Looking back, 2019 started off with a bang as markets rocketed higher after the sell-off that ended 2018.

As the year progressed, however, investors were faced with a very different scenario. Many pundits were calling for slower economic growth and potentially higher interest rates to cause a recession in 2020, or at least weigh heavily on investment returns. Additionally, the negative impact from escalating the burgeoning trade dispute was believed to be enough to bring both the U.S. and China together to find a resolution. Revisiting those assumptions, only one — the moderating economic growth — played out as expected:

Moderating economic growth

Real GDP growth in the U.S. cooled from 2.9% down to 2.2%. Fears of a recession were far more dire than reality, perhaps the same phenomenon we are observing as we head into 2020. Growth outside of the U.S. remained challenged as well.

The Federal Reserve to raise interest rates

Quite the contrary, the Federal Reserve pivoted through the year as they shifted from hiking rates to cutting rates, moving to lower rates three times during the year. The Federal Open Market Committee (FOMC) also began to grow their balance sheet again, stepping in to provide needed liquidity in the repo market.

A resolution of the ongoing trade dispute
with China

Rather than de-escalation, the dispute ramped up into a full-blown trade war complete with “tit-for-tat” tariff increases and an increasingly politicized negotiation playing out in many instances via both countries’ domestic media outlets. While a Phase I trade deal was reached in December, many of the long-standing larger issues remain unresolved. Details have since continued to emerge on the initial agreement, as well as the next issues for negotiation in what’s being termed the Phase II deal.

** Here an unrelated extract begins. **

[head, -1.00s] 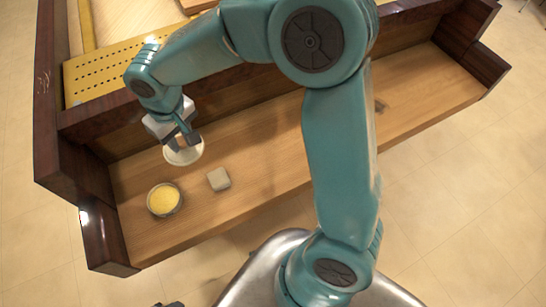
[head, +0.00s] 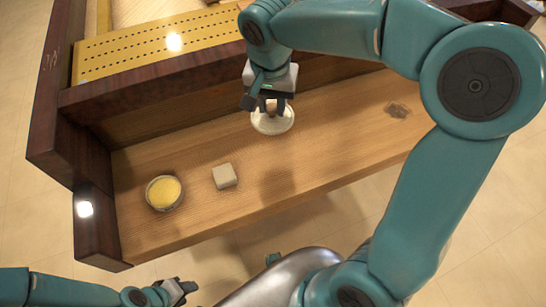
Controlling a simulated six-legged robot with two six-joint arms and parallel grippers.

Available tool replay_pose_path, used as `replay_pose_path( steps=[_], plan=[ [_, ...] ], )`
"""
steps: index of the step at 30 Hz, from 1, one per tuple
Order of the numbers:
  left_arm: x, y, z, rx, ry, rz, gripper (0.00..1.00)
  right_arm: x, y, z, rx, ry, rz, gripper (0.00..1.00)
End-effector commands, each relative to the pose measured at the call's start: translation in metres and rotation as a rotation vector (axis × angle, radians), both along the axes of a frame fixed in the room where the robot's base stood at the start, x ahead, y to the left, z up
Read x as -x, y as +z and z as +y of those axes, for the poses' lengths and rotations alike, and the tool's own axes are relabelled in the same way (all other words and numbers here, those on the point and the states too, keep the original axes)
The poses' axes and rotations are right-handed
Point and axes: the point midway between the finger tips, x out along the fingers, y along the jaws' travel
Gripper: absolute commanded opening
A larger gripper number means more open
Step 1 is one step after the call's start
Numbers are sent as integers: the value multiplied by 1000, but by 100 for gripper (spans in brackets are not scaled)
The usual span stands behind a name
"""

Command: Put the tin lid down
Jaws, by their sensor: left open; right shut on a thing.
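The tin lid (head: 285,124) is a round, pale disc in the upper middle of the head view. My right gripper (head: 272,108) is shut on it from above, and the jaws hide part of its top. The lid is over the wooden bed of the piano; I cannot tell whether it touches the wood. The open round tin (head: 164,193) with yellow content stands at the left end of the bed, apart from the lid. My left gripper (head: 186,290) is open and empty at the bottom left, in front of the piano.
A pale grey block (head: 225,176) lies on the wooden bed (head: 330,150) between the tin and the lid. A dark patch (head: 398,110) lies on the bed at the right. Dark wooden walls (head: 95,225) bound the bed at the left and back. Bare wood surrounds the lid.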

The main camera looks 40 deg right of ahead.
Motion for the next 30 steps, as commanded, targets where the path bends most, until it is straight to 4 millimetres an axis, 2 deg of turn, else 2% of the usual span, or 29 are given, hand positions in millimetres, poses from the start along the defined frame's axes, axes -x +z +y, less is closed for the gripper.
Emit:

Unlike 2018, most asset classes saw strong gains for the full year. Equity markets in particular, which sold off into the end of 2018, rallied sharply off their lows both in the U.S. as well as internationally. Global central banks providing additional liquidity and stimulus further helped fuel gains. In tandem, falling interest rates helped send fixed income markets higher as well.

Commodities also moved higher, including precious metals like gold, industrial metals like copper and nickel, and crude oil, with natural gas the only notable loser for the year. After such a strong year for most asset classes, there could be some natural profit-taking and rotation that may unfold as 2020 progresses. However, we continue to believe the merits of investing over the long term in high-conviction and outcome-oriented solutions serve our clients best.

“In the business world, the rearview mirror is always clearer than the windshield.”
– Warren Buffett

Fed Funds Futures at Different Points in Time

The Market Is Almost Always Wrong About What the Fed Will Do

Fed funds futures at different points in time

Westwood’s “20/20” Vision

As we do each year, we look forward and set scenarios to help guide our investment outlooks and assumptions. This provides both a time for introspective analysis for what has transpired as well as what opportunities and pitfalls may await in the coming year. We start with our operative scenario, the most likely vision of the future, and then push our intellectual flexibility to alternative outcomes.

Besides being a bad play on words, many of the same factors at play in the markets remain relatively unchanged from 2019.

The Economy: The economic cycle remains later in its course, having now eclipsed the mark for being the longest in history, even as the magnitude of the recovery remains well below others. However, U.S. GDP growth will likely once again be solidly positive around 2%, albeit lower than the prior year, and similarly, inflation is likely to remain well anchored around the current level at 1.9%. The Federal Reserve is likely on-hold from hiking or cutting their benchmark rate, though they will remain supportive of markets with further stimulus to come, if needed.
The Trade War: The ongoing trade war with China remains unsolved; an initial deal is clearly positive on the surface, but fails to address any of the deep, long-standing issues between the two countries. This tension continues to weigh on business confidence, even as consumer confidence remains strong here, buoyed by the tight labor markets and low levels of unemployment.
The Election: The noise from the upcoming presidential election will only grow louder as November approaches, but as the market has largely done for 2019, we expect limited impact outside of a few specific areas that may rise and fall with the odds of the election outcome.

While we believe the most likely scenario is the one laid out above, there are certainly events in the foreground that could cause “Near-Sighted Optimism” to expand. A notable shift higher in global growth, aided by stimulus from the prior year, and further progress on resolving the trade issues would be notable tailwinds to accelerate economic and earnings growth alike to push markets notably higher. Companies would be incentivized to spend more on capital expenditures, many of which remain in a holding pattern awaiting this type of further clarity.

In contrast, if “Far-Sighted Fears Materialize,” such as a retrenchment on the trade progress or further deceleration of growth, it could easily send investors into safe-haven assets. Further fueling the fear, more populist regime shifts around the world could disrupt the flow of capital and place further strain on markets that are already being supported by global central bank stimulus.

Balancing these puts and takes, we remain relatively constructive on the potential for another year of asset returns, including equities, in 2020. However, we remain fully aware of the potential for further disruptions and continued uncertainty across asset classes and geographies and remain focused, as we have for over 36 years, on absolute risk and striving to protect client capital during periods of volatility.